Meet the crew crazy enough to open a free live music venue in 2024
It’s Saturday night around midnight at the Punters Club on Brunswick Street, and the joint is jumping. The dance floor is packed, cocktails are clinking and outside there’s a line of people eagerly waiting to slip through the doors.
No, it’s not the late ’90s with Spiderbait, Frente or Magic Dirt pumping out tunes. It was last weekend with jazz quintet the Rookies unleashing frenzied, hip-shaking grooves for the folks inside.
Twenty-two years since the Punters Club closed down, it’s a different live music landscape.

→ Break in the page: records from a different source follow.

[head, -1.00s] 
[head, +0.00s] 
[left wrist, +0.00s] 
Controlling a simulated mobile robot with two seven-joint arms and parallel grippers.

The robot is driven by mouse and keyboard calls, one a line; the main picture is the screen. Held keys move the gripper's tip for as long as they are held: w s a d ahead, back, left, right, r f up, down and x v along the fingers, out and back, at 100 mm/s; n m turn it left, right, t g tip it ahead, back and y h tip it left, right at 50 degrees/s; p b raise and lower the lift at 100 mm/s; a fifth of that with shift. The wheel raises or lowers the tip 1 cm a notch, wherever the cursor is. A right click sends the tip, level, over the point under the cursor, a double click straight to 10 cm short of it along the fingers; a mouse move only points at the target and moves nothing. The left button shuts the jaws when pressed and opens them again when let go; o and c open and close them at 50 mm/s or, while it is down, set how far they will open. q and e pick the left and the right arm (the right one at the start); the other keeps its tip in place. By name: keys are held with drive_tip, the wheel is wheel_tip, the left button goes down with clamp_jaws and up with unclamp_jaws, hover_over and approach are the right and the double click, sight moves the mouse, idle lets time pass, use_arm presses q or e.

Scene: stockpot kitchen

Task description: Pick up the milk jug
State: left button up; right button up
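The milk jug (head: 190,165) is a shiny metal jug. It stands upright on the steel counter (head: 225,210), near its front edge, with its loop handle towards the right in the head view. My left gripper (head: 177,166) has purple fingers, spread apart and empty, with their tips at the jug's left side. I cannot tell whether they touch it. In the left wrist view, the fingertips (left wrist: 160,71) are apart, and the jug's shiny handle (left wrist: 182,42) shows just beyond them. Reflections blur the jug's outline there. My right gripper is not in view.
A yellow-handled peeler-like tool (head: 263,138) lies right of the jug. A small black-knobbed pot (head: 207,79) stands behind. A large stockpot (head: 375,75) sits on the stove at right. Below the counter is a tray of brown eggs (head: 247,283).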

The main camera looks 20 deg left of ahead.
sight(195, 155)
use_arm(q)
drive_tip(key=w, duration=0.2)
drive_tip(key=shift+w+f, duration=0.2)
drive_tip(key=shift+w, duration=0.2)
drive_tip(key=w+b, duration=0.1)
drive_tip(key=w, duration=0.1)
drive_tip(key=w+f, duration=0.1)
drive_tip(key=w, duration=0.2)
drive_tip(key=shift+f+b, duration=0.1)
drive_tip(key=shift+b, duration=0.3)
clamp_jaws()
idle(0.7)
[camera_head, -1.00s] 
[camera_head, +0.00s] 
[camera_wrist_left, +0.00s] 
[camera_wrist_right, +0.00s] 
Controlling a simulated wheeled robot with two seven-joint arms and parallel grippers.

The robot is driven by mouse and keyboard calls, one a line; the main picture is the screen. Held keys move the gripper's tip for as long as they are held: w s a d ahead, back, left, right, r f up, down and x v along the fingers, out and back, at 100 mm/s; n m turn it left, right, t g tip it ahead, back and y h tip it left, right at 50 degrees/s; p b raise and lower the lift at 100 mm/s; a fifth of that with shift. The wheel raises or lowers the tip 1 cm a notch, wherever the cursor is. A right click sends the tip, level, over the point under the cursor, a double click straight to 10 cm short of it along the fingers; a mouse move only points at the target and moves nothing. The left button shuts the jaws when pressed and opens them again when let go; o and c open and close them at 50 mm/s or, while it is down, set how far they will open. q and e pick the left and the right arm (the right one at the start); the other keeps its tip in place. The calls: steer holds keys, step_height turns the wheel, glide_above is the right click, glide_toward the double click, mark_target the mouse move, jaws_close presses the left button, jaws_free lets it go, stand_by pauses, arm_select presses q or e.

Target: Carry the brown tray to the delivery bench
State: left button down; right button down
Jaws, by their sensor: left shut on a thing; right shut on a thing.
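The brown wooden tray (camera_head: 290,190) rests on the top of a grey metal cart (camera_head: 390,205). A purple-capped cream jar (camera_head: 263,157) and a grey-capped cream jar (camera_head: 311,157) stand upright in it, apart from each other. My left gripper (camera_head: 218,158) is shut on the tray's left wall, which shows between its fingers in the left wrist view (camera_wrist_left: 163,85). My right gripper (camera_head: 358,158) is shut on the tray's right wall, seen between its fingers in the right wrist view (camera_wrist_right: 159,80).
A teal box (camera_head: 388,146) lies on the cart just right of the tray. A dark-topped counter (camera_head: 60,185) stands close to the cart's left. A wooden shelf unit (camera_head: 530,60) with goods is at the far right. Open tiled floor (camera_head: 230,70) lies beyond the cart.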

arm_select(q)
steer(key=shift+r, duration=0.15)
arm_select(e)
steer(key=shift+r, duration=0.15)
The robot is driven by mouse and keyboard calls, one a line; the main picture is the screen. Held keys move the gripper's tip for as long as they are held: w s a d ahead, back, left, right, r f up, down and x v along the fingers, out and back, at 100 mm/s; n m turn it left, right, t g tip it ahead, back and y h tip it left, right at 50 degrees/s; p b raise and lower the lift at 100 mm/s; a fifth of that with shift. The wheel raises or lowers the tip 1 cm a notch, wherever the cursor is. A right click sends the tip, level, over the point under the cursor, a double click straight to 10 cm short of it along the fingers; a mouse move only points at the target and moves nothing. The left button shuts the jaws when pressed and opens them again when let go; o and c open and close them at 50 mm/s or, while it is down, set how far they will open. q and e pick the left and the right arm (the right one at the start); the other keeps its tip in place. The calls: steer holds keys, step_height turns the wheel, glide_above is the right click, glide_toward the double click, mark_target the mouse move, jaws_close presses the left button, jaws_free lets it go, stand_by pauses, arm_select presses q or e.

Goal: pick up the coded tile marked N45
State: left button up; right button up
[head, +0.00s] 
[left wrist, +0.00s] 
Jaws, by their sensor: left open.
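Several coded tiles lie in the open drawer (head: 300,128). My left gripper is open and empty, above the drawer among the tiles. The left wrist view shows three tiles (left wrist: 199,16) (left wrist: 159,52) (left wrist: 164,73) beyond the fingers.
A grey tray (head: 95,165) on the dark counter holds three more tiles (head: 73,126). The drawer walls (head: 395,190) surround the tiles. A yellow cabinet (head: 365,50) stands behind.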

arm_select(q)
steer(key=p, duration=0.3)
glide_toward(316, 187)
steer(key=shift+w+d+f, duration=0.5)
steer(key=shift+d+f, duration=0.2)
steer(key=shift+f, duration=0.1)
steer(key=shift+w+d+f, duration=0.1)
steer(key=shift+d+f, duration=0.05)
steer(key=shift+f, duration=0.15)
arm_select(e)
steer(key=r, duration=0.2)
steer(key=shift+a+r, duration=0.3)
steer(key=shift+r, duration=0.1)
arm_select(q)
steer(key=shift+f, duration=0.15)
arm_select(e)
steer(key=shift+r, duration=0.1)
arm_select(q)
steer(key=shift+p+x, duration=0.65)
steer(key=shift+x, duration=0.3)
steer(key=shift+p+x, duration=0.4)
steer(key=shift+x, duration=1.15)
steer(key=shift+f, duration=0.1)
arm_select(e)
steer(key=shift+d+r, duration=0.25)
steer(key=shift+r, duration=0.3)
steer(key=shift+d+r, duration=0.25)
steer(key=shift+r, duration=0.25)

Venue operators face a barrage of rising costs, and skyrocketing public liability insurance just to keep the doors open. In challenging economic times, original live music is celebrated.
Nathan Farrell, a co-owner of the re-opened Punters, saw numerous Sydney venues shut before relocating to Melbourne five years ago. While recognising that times have changed, he said honouring the famous Fitzroy pub’s legacy with free live music was a key element to success.
“It’s tricky at the moment, ticket prices are more expensive, and it’s costly for bands to put on shows ... everything is more expensive,” Farrell said. “And what we see in Melbourne is a lot of great acts who feel they can only do a couple of gigs a year.
“Ticketed shows are important, but what we’re trying to do here is connect musicians with fans in a different way, whether that’s a secret show, a residency or a late-night show. It’s about artists growing, and finding new people along the way.”
Unlike the cheap beers, peanuts or chips previously available over the bar, pub food with panache is a major feature of the new Punters Club. Wines, the house Punters Draught and cocktails can also be sipped while relaxing in a booth, before the music cranks up.
“We’re not trying to recreate the place ... this is a 2024 version of the Punters Club,” said co-owner Mark Wilson, also the bass player with Jet.
“The world has changed, peoples’ music tastes and expectations of a night out are different. We had a dream of opening a pub that’s not for anyone in particular. It’s for whoever comes in, a bit like a country pub that’s comfy, warm, a welcoming and inclusive venue.”
Sitting in the legendary band room where he played before joining Jet in 2002, Wilson said “it’s one of those places where you always wanted a gig, a kind of rite of passage.
‘We’re not trying to recreate the place ... this is a 2024 version of the Punters Club.’
Co-owner Mark Wilson
“We really want this room to sound great, stuff that really works in the room. We’ve got a 3am licence, so we want fun, positive, upbeat live stuff, and DJs as well.”
Double J radio host Henry Wagons was among the musicians who as young artists cut their teeth at the Punters Club in the ’90s and early 2000s.
“Before I played at the Punters, I’d go to the Punters,” he said. “To this very day, some of my favourite gigs ever were at the Punters Club. It was a creative soup ... everyone felt at home.”
Wagons said the old venue was “a music mecca” with a comfortable, divey front bar. But he also acknowledged “times have changed” and to successfully stage live music, small venues needed to adapt to survive challenging economic times.
“The new owners are young, but they’re old enough to understand the legacy, and what they’re taking over,” he said. “You can’t have a relic, particularly in such a prime location.
“I like the balance of what it was, and what it needs to be. I go in there and feel nostalgic, but I don’t feel like it’s a museum piece.”
Farrell, Wilson and their business partners were still teens when Dan Warner regularly played in the Punters’ band room. He played hundreds of gigs, initially with the Warner Brothers and later with long-running Sunday afternoon duo Dan and Al (Al MacInnes).
“The pub was centred around music,” Warner said. “We weren’t famous, but all of a sudden, the Warner Brothers were playing there – and we were a country band in the ’90s – and the people took ownership of it, it was celebrated.
“Any venues that focus on music are great, particularly in Melbourne. There’s so much good music out there, and we need these small venues that put on original music.”
Farrell began organising underage gigs at venues when he was 14, and said booking venues for more than two decades in Sydney and Melbourne prepared him for this new challenge.
“We understand the emotions attached to this pub, we understand the legacy,” he said.
“We want to add new chapters, and make sure it’s here for another 20-plus years, for those who loved it, and a new generation.”